## start
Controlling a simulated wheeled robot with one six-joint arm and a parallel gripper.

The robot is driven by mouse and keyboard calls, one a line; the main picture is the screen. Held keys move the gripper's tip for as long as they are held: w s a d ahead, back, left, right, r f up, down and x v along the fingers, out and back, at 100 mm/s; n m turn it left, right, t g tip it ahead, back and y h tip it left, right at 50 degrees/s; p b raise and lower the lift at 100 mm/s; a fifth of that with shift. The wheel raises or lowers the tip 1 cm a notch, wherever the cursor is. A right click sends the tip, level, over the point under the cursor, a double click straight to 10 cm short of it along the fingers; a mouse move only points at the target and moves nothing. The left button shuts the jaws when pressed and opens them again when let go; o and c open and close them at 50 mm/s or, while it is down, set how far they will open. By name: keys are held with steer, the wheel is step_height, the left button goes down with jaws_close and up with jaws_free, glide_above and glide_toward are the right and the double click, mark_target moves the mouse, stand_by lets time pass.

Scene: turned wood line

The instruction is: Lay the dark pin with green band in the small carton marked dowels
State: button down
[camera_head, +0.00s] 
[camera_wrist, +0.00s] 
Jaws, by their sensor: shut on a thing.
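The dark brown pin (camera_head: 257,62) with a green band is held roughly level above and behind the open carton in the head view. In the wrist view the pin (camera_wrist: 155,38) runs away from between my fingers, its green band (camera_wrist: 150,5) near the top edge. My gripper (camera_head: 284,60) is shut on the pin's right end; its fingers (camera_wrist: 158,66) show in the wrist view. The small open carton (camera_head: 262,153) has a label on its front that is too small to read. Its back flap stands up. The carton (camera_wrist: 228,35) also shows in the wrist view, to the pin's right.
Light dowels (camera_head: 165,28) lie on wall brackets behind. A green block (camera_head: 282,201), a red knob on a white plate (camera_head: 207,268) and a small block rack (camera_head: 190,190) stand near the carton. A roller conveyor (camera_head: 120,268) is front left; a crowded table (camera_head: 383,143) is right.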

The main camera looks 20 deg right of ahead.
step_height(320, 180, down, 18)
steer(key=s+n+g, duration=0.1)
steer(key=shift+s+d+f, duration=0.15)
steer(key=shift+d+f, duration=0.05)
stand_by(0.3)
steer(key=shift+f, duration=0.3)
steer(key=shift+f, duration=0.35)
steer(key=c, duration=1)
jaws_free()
## end
EXERCISE REQUIREMENTS: Quote each line of the data above exactly as written.

WORKED SOLUTION:
Controlling a simulated wheeled robot with one six-joint arm and a parallel gripper.

The robot is driven by mouse and keyboard calls, one a line; the main picture is the screen. Held keys move the gripper's tip for as long as they are held: w s a d ahead, back, left, right, r f up, down and x v along the fingers, out and back, at 100 mm/s; n m turn it left, right, t g tip it ahead, back and y h tip it left, right at 50 degrees/s; p b raise and lower the lift at 100 mm/s; a fifth of that with shift. The wheel raises or lowers the tip 1 cm a notch, wherever the cursor is. A right click sends the tip, level, over the point under the cursor, a double click straight to 10 cm short of it along the fingers; a mouse move only points at the target and moves nothing. The left button shuts the jaws when pressed and opens them again when let go; o and c open and close them at 50 mm/s or, while it is down, set how far they will open. By name: keys are held with steer, the wheel is step_height, the left button goes down with jaws_close and up with jaws_free, glide_above and glide_toward are the right and the double click, mark_target moves the mouse, stand_by lets time pass.

Scene: turned wood line

The instruction is: Lay the dark pin with green band in the small carton marked dowels
State: button down
[camera_head, +0.00s] 
[camera_wrist, +0.00s] 
Jaws, by their sensor: shut on a thing.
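The dark brown pin (camera_head: 257,62) with a green band is held roughly level above and behind the open carton in the head view. In the wrist view the pin (camera_wrist: 155,38) runs away from between my fingers, its green band (camera_wrist: 150,5) near the top edge. My gripper (camera_head: 284,60) is shut on the pin's right end; its fingers (camera_wrist: 158,66) show in the wrist view. The small open carton (camera_head: 262,153) has a label on its front that is too small to read. Its back flap stands up. The carton (camera_wrist: 228,35) also shows in the wrist view, to the pin's right.
Light dowels (camera_head: 165,28) lie on wall brackets behind. A green block (camera_head: 282,201), a red knob on a white plate (camera_head: 207,268) and a small block rack (camera_head: 190,190) stand near the carton. A roller conveyor (camera_head: 120,268) is front left; a crowded table (camera_head: 383,143) is right.

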The main camera looks 20 deg right of ahead.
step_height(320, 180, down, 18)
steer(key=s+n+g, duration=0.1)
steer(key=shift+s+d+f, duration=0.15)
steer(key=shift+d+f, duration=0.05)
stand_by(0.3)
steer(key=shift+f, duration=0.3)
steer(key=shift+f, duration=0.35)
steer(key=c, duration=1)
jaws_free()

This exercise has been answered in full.